What needs to be done —
For every line in the records that has the word "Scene", make a copy.
%%
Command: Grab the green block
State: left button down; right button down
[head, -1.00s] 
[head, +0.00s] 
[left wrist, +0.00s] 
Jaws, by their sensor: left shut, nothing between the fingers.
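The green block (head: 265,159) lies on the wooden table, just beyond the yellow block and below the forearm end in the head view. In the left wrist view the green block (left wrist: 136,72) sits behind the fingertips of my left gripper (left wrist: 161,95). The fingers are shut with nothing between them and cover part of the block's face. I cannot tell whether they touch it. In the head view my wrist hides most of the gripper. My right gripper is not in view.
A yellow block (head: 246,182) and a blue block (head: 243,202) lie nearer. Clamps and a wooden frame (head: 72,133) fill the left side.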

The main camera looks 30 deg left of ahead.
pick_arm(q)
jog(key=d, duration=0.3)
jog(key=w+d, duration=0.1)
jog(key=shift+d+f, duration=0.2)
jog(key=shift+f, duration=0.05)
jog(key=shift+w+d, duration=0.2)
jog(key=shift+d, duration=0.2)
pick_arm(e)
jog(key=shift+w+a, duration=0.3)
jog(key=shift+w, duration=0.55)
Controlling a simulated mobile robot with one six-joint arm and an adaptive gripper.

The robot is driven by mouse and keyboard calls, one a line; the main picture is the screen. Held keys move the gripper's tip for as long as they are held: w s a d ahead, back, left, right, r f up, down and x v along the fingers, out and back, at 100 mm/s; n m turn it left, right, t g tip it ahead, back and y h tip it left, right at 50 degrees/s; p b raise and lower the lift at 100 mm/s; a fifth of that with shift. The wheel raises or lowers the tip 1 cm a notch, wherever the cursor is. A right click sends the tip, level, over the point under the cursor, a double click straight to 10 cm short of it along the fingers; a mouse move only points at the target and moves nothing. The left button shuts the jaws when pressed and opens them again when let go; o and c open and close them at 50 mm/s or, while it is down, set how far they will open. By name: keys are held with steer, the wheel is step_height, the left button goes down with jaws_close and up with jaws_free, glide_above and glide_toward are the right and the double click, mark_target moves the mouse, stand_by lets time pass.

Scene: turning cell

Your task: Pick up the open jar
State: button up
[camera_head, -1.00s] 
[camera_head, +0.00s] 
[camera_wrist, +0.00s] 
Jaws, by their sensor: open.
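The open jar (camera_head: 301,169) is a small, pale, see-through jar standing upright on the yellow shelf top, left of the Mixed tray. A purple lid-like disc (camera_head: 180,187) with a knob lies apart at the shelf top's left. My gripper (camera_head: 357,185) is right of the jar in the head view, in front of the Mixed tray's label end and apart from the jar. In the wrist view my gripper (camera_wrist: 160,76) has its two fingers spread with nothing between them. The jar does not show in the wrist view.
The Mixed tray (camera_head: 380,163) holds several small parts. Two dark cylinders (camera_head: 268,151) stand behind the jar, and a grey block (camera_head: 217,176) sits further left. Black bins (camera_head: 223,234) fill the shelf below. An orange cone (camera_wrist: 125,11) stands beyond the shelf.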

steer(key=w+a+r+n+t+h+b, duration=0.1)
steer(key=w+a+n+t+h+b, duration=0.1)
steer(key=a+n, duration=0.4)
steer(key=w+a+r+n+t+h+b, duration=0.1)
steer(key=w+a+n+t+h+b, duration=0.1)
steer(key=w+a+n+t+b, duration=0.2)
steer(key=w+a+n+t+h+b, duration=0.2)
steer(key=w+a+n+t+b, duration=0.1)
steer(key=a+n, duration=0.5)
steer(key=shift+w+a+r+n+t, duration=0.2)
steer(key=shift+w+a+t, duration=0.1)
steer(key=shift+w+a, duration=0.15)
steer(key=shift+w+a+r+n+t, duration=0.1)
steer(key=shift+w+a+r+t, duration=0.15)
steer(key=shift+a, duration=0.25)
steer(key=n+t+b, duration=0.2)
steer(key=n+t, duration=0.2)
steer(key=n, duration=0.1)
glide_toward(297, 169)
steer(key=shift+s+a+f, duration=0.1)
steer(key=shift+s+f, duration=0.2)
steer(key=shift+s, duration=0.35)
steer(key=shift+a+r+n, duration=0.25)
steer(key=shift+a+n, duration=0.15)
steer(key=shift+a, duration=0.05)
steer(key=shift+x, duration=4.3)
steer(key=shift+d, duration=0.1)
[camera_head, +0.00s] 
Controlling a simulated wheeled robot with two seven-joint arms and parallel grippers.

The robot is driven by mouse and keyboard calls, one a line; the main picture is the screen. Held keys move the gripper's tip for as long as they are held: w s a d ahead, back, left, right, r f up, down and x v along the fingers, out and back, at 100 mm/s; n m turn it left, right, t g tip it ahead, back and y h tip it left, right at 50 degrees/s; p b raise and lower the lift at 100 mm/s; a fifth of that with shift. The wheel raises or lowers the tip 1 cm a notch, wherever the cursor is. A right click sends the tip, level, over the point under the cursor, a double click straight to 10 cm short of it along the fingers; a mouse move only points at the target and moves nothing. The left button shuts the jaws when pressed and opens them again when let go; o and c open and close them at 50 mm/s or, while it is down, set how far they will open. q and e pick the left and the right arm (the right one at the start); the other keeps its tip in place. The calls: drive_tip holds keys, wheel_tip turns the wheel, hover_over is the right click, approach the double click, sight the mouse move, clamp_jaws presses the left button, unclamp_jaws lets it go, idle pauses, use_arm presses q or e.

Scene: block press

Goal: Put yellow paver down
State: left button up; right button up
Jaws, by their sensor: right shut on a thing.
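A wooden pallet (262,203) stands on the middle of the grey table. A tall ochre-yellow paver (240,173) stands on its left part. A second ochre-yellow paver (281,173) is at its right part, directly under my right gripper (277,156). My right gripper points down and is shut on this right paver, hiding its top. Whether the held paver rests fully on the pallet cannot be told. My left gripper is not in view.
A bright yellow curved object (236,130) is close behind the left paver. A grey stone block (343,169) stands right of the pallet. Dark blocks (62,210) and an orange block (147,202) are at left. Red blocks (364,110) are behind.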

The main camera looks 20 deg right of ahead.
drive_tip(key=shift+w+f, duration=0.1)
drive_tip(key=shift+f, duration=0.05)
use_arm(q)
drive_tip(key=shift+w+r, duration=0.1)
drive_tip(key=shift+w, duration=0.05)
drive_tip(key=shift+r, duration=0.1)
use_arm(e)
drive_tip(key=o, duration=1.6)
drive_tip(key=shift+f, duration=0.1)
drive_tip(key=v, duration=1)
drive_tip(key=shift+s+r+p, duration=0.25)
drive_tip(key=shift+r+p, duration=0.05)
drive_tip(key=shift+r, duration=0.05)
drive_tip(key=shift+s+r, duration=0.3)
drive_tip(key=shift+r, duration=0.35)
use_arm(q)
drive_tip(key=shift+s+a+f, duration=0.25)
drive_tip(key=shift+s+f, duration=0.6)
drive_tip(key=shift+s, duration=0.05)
%%
Exercise response —
Scene: turning cell
Scene: block press

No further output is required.